Однако вопрос об этнокультурных представлениях и стереотипах «этнического другого» в контексте истории Российской империи изучается недавно[22 - Примером нового осмысления этих процессов является проект, посвященный истории «окраин» Российской империи: Россия и Балтия. Остзейские губернии и Северо-Западный край в политике реформ Российской империи. Вторая половина XVIII–XX в. М., 2004; Западные окраины Российской империи. М., 2006, Сибирь в составе Российской империи. М., 2006, Бобровников В.О., Бабич И.Л. Северный Кавказ в составе Российской империи. М., 2007, Центральная Азия в составе Российской империи. М., 2008.], по очевидной причине – в языке эпохи наименование «этнос» и «этническое» использовалось редко, а содержание понятий стало предметом обсуждения только в конце столетия. Есть и еще одно предположение: в «имперском» и «колониальном» дискурсах при всех их вариациях более привлекателен «актуальный» ракурс интерпретации – т. е. политические, стратегические и практические последствия теорий и доктрин. Поэтому ученые стремятся реализовать эту программу в сравнительных исследованиях империй, обращаясь к реконструкциям образов, представлений и стереотипов в этнонациональных культурных традициях[23 - Это различие может быть проиллюстрировано рассуждениями историка об изучении «инаковости»: Аолбилов М. Полонофобия и политика русификации в северо-западном крае империи в 1860-е гг. // Образ врага. М., 2005. С. 127–133.].
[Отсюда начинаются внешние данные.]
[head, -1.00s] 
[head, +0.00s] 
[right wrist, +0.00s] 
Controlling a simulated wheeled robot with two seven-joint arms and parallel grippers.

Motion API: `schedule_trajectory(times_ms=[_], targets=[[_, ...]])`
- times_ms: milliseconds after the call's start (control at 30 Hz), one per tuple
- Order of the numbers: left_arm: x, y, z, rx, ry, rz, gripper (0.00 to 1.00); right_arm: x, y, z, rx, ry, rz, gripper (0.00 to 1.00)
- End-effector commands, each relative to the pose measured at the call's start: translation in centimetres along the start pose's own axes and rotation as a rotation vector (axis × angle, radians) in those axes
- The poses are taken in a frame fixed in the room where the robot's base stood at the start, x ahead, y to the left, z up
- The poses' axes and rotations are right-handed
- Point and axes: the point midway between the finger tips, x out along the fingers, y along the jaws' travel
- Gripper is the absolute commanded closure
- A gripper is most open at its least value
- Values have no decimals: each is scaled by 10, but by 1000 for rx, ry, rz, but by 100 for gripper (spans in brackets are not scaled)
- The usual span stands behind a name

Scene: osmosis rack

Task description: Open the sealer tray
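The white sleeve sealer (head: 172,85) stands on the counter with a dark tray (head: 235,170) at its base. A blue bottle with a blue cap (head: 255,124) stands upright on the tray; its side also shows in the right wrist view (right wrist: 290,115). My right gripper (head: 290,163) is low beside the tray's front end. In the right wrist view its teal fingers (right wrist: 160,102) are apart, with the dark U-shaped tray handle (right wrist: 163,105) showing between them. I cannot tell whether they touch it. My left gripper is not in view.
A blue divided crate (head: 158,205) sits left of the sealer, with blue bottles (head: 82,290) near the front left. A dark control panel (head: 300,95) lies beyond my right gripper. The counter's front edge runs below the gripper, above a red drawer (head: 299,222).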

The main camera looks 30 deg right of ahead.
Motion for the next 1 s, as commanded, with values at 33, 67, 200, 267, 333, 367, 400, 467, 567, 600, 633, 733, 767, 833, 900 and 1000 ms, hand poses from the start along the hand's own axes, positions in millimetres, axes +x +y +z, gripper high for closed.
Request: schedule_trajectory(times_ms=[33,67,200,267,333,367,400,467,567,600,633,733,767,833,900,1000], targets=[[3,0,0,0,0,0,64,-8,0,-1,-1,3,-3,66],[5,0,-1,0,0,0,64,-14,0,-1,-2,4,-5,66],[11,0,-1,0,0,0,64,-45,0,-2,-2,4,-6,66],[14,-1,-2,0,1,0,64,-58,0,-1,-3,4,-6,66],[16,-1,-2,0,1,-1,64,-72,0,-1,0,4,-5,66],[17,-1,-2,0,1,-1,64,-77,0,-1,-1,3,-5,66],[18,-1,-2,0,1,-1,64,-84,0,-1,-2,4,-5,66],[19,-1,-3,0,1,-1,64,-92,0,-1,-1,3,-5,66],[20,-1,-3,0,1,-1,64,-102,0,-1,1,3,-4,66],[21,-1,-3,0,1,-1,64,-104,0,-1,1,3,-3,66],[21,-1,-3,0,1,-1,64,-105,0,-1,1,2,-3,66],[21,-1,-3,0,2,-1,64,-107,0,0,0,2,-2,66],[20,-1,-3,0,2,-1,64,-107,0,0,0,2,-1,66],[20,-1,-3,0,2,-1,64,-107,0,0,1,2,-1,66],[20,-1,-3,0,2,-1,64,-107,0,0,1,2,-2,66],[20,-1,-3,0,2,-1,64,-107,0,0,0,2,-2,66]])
В центре их внимания – тактика и стратегия имперской власти, в сферу интересов попадает также язык бюрократии и права. Кроме того, рассматриваются воззрения отдельных индивидов, что помогает воссоздать интеллектуальную историю российской элиты. Лишь иногда обозначается явно выраженная социальная двойственность образов народов в России XIX – начала XX в.[24 - Например: Оболенская СВ. Германия и немцы глазами русских. (XIX век). М., 2000.]. В таких работах заметна тенденция отождествлять (или не расценивать как значимые) национальные и этнические представления, что проявляется в названии коллективных и индивидуальных монографий, в которых присутствует наименование государства и этноса (например, «Сербия и сербы», «Германия и немцы», «Польша и поляки», «Финляндия и финны», «Украина и украинцы» и др.). Формально это кажется корректным, поскольку в данных исследованиях (главным образом исторических и литературоведческих) изучаются проблемы более широкого плана, – ведь история взаимного видения и восприятия народами друг друга связана с накоплением знаний о регионе, стране, она вписана в контекст дипломатических, политических, военных, культурных контактов, понимаемых довольно широко и разнообразно. При этом происходит неизбежный в таких случаях перенос значений современной политической и ментальной карты на прошлое. Ведь Польша, Финляндия и Украина в XIX в. были частью Империи, границы их были иными, население не воспринималось как этнически, конфессионально и социально однородное. Подобным ретроспективным видением отмечено в работах о «русском взгляде» на народы Империи решение вопроса о том, кого расценивать, например, в качестве «этнических» и «политических» финнов или поляков применительно к истории XVIII–XIX вв.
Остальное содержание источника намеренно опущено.